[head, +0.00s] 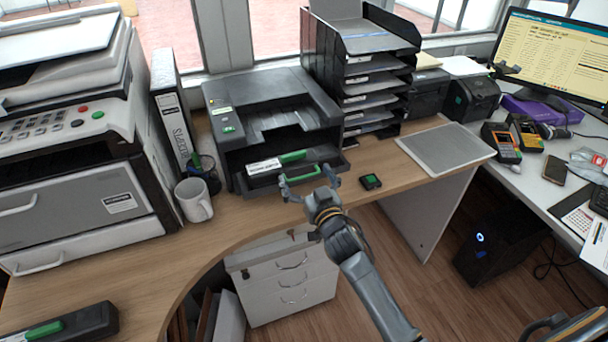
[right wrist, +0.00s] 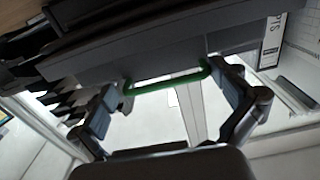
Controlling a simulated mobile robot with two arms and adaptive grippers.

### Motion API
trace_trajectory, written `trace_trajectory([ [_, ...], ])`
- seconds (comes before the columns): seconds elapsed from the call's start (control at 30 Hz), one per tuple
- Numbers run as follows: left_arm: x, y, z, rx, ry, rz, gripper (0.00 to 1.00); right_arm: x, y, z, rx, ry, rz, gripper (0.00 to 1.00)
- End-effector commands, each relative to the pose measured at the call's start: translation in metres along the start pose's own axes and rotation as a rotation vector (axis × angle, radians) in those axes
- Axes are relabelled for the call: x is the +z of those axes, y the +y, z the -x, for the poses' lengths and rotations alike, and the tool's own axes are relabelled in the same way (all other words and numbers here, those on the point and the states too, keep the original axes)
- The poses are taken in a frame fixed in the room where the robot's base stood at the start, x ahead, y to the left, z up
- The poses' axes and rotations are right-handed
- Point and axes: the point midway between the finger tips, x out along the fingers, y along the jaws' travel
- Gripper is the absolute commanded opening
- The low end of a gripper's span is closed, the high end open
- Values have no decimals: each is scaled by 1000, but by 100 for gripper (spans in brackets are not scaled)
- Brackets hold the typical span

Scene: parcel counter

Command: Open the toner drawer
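The dark printer (head: 262,90) stands on the wooden desk. Its toner drawer (head: 247,183) is low at the front, with a green bar handle (head: 300,178). A black toner cartridge with a white label and green grip (head: 290,157) shows above the drawer front. My right gripper (head: 308,178) is at the handle with its fingers spread, one near each end. In the right wrist view, the green handle (right wrist: 165,83) spans between the open fingers (right wrist: 168,100); I cannot tell whether they touch it.
Another black cartridge with a green grip (head: 65,325) lies at the lower left. A white mug (head: 194,200) and pen cup (head: 207,174) stand left of the printer. A black letter-tray stack (head: 360,75) stands right of it. A small black-green object (head: 370,181) lies nearby.

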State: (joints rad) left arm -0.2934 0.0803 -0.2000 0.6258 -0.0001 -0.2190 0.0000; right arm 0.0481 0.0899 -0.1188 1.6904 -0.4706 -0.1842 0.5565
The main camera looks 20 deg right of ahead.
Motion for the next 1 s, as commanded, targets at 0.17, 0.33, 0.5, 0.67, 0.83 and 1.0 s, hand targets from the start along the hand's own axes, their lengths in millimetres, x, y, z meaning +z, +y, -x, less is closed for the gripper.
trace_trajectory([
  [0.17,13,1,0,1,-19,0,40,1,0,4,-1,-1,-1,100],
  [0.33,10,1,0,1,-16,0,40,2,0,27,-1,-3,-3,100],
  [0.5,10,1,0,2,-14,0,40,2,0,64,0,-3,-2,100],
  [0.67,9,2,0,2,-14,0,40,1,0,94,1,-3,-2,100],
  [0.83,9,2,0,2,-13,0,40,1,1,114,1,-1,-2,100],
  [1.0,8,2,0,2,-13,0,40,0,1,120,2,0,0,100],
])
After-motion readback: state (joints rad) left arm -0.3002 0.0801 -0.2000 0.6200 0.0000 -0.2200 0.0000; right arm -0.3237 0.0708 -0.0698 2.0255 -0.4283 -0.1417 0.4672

+--

YOUR TASK
Extract the lines of the preceding material that run from the line with "### Motion API" through the line with "Scene: parcel counter", inclusive, reproducing them exactly and adding nothing.

SOLVED EXERCISE
### Motion API
trace_trajectory, written `trace_trajectory([ [_, ...], ])`
- seconds (comes before the columns): seconds elapsed from the call's start (control at 30 Hz), one per tuple
- Numbers run as follows: left_arm: x, y, z, rx, ry, rz, gripper (0.00 to 1.00); right_arm: x, y, z, rx, ry, rz, gripper (0.00 to 1.00)
- End-effector commands, each relative to the pose measured at the call's start: translation in metres along the start pose's own axes and rotation as a rotation vector (axis × angle, radians) in those axes
- Axes are relabelled for the call: x is the +z of those axes, y the +y, z the -x, for the poses' lengths and rotations alike, and the tool's own axes are relabelled in the same way (all other words and numbers here, those on the point and the states too, keep the original axes)
- The poses are taken in a frame fixed in the room where the robot's base stood at the start, x ahead, y to the left, z up
- The poses' axes and rotations are right-handed
- Point and axes: the point midway between the finger tips, x out along the fingers, y along the jaws' travel
- Gripper is the absolute commanded opening
- The low end of a gripper's span is closed, the high end open
- Values have no decimals: each is scaled by 1000, but by 100 for gripper (spans in brackets are not scaled)
- Brackets hold the typical span

Scene: parcel counter

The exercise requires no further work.